Language, in Trawally’s hands, is both melody and instrument. His prose moves between the meditative and the didactic, often borrowing the cadence of scripture and the precision of a lecture. His diction is clear and purposeful, his sentences polished with rhetorical rhythm and moral urgency. “The mind is like a garden,” he tells us, “as one sows so he or she will reap.” This imagery, recurrent throughout the text, transforms abstract principles into tangible metaphors. The book’s title itself — Pearls of Sustainable Peace — suggests the slow formation of something precious under pressure, an apt metaphor for the patience required to build harmony in fractured societies.
The chapters unfold like a moral curriculum. The Musukuta stage situates peace within the family, calling parents the “quiet architects of society.” The author quotes philosophers from Benjamin Franklin to Johann Wolfgang von Goethe to reinforce his claim that character is destiny. “Men are what their mothers made them,” he echoes Emerson, reminding readers that governance begins in the nursery. From there, the Garaba stage explores schools as “seedbeds of peace,” insisting that education must cultivate not only literacy but empathy. “A child who learns only to read and write, without being taught how to love and forgive,” he cautions, “may one day become a clever tyrant.”
By the time the narrative reaches the Mahatma and Lisa stages, Trawally expands his argument to the ethical and institutional dimensions of peace. Here, the book becomes a social manifesto. He identifies corruption, injustice, and institutional betrayal as “peace killers,” arguing that societies cannot thrive when the very systems meant to serve become instruments of oppression. His prose at this stage carries the gravity of political commentary but retains its moral clarity. “A parliament that excludes youth from participation,” he writes, “creates policies that ignore the future.” Such insights give the book a pulse that is both local and continental, resonating with Africa’s contemporary governance challenges.
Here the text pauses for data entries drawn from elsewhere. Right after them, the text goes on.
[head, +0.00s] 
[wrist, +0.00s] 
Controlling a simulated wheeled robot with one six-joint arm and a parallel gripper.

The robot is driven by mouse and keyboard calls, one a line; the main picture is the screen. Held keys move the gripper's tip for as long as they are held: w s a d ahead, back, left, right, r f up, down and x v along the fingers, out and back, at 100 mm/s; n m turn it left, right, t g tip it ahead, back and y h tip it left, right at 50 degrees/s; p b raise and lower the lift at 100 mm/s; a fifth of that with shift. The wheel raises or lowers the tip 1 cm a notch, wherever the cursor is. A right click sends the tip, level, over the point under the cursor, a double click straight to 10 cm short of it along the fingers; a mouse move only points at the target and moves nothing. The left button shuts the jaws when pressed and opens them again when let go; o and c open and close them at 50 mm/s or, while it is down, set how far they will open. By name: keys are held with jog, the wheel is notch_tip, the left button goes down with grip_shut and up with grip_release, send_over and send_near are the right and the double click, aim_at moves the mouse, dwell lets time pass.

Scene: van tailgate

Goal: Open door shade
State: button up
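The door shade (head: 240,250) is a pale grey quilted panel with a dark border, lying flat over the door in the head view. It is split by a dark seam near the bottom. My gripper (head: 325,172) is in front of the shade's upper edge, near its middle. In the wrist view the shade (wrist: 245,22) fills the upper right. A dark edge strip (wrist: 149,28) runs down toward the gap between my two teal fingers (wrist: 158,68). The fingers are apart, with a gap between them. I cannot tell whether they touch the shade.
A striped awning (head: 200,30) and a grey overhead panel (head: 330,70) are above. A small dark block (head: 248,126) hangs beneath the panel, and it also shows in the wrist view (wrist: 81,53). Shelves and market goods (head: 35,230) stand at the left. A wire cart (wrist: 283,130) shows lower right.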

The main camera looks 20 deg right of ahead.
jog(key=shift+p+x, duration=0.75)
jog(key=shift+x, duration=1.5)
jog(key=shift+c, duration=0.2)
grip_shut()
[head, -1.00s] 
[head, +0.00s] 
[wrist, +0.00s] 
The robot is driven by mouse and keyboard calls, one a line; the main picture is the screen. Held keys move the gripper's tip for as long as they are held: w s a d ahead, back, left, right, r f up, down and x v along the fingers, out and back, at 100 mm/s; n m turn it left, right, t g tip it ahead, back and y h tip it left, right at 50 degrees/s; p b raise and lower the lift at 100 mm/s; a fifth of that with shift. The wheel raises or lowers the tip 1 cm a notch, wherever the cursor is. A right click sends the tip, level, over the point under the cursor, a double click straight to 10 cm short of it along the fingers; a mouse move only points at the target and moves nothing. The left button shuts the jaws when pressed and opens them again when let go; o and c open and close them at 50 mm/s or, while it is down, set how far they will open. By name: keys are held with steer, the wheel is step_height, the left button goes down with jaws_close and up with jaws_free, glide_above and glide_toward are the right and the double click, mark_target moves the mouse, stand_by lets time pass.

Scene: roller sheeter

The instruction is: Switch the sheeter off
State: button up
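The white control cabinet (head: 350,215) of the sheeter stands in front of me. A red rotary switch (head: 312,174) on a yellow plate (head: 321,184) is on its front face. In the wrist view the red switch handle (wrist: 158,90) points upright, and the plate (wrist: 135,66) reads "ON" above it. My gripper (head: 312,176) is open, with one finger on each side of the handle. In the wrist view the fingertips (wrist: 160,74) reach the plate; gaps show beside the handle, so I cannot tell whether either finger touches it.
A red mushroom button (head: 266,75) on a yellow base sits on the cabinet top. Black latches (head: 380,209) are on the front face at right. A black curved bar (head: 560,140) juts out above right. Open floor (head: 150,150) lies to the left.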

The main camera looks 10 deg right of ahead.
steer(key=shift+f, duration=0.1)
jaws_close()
One of the most striking features of Pearls of Sustainable Peace is its intertextual depth. Trawally engages a wide range of voices—from Gandhi’s Young India Speeches to Daniel Goleman’s Emotional Intelligence — and grounds his reflections in verifiable references. His integration of quotations from Einstein, the Dalai Lama, Thích Nhất Hạnh, and even Margaret Thatcher demonstrates both breadth and balance. Yet, for all its citations, the book remains deeply rooted in African realities. The author’s references to the April 2000 student protests in The Gambia, the decay of civic attitudes in public spaces, and the moral fatigue of institutions place his arguments squarely within the continent’s ongoing struggle for ethical governance and civic renewal.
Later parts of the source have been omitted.